- **Given records**:
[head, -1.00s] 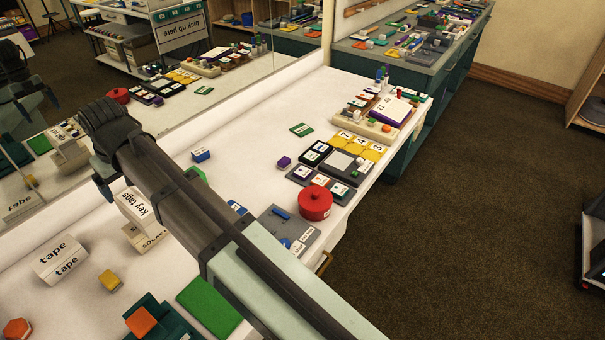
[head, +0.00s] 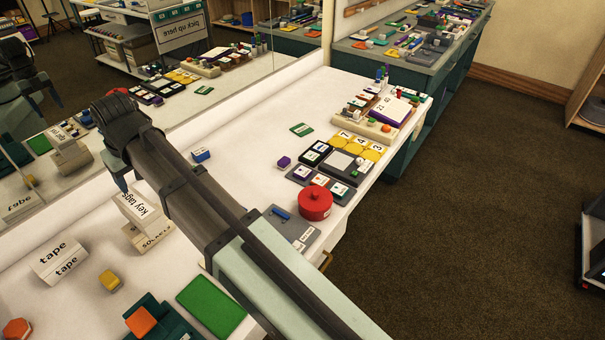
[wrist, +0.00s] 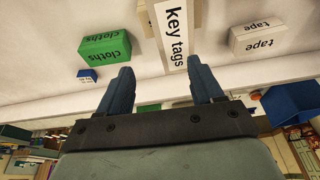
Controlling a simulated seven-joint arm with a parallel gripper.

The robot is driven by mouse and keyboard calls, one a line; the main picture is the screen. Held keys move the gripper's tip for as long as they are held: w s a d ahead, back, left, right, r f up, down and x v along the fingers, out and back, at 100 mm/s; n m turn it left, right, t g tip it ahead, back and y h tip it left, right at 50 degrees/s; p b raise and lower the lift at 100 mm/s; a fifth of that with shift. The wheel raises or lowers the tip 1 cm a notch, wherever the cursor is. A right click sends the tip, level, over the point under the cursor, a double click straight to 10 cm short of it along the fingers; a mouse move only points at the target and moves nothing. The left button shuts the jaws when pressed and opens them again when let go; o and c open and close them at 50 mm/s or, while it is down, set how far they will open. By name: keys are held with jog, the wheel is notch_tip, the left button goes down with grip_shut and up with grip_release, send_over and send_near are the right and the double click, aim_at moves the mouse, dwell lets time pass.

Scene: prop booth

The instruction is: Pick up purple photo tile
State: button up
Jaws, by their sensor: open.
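A small tile with a purple picture (head: 303,172), likely the purple photo tile, lies at the left end of a grey tray (head: 290,178) on the white counter. Its picture is too small to read surely. My gripper (head: 118,174) is far to the left of it, above the counter near the mirror. In the wrist view my gripper (wrist: 163,70) is open, with nothing between its blue fingers. The tile does not show in the wrist view.
A purple block (head: 284,162), a black-framed tile holder (head: 315,152) and a red lidded pot (head: 315,204) stand around the tray. A key tags box (head: 138,205) and a tape box (head: 60,262) are at the left.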

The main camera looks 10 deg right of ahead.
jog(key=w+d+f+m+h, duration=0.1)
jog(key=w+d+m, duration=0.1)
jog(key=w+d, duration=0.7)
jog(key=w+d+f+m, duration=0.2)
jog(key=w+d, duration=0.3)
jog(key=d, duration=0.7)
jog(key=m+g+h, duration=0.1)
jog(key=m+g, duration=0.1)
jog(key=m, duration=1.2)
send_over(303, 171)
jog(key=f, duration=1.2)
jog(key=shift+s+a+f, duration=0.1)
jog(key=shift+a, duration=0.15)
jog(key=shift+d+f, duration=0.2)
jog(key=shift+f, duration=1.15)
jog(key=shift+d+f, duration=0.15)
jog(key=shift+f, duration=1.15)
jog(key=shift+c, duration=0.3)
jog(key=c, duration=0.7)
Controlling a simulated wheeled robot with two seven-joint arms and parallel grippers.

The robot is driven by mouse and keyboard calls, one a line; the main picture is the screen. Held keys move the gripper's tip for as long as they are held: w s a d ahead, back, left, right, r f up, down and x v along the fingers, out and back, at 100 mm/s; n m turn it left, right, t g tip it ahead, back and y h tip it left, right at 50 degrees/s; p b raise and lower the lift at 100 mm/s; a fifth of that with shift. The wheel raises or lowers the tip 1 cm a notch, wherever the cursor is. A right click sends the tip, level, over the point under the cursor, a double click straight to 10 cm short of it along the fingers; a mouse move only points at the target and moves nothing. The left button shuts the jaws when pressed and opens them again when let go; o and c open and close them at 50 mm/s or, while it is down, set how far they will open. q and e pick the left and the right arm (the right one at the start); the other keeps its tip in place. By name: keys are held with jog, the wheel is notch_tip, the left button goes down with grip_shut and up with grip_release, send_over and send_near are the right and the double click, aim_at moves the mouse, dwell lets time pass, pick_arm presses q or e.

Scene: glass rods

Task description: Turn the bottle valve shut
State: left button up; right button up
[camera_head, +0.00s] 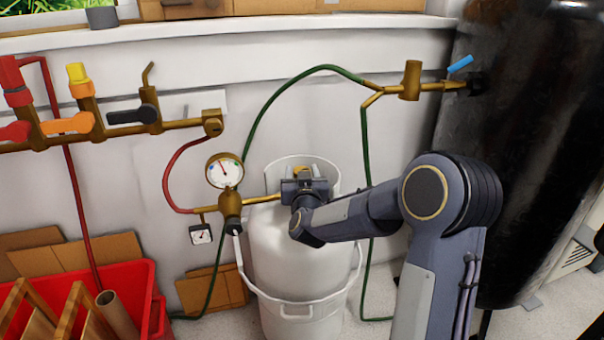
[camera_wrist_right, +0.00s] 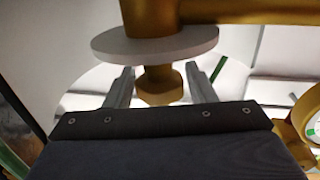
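The white gas bottle (camera_head: 285,250) stands on the floor at the middle of the head view, with a raised white collar at its top. My right gripper (camera_head: 304,184) is over its top and hides most of the brass valve (camera_head: 300,170). In the right wrist view the brass valve body (camera_wrist_right: 150,14) is above a flat grey disc (camera_wrist_right: 155,44), with a brass nut (camera_wrist_right: 158,85) below it. The right gripper's two fingers (camera_wrist_right: 161,72) are apart, one on each side of the nut, with visible gaps. Whether the fingertips touch the disc I cannot tell. My left gripper is out of view.
A brass pipe with a pressure gauge (camera_head: 224,170) runs left from the valve. Red and green hoses hang nearby. Brass manifold taps (camera_head: 148,113) are at left, a red crate (camera_head: 140,290) at lower left, and a large black tank (camera_head: 520,140) at right.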

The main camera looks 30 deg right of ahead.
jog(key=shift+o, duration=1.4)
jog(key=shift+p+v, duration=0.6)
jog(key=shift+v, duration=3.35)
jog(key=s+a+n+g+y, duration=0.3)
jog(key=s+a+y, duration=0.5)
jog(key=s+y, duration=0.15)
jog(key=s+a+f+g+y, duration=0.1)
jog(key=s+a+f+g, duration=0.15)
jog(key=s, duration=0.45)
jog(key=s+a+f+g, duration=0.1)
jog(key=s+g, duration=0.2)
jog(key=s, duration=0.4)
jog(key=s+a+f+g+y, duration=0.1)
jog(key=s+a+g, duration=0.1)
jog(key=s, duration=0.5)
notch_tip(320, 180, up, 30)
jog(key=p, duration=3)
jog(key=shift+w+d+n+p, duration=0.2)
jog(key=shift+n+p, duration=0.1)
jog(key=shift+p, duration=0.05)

- **Task directions**: Go through the entries and return each line where the word "simulated" appears.

- **Response below**:
Controlling a simulated seven-joint arm with a parallel gripper.
Controlling a simulated wheeled robot with two seven-joint arms and parallel grippers.

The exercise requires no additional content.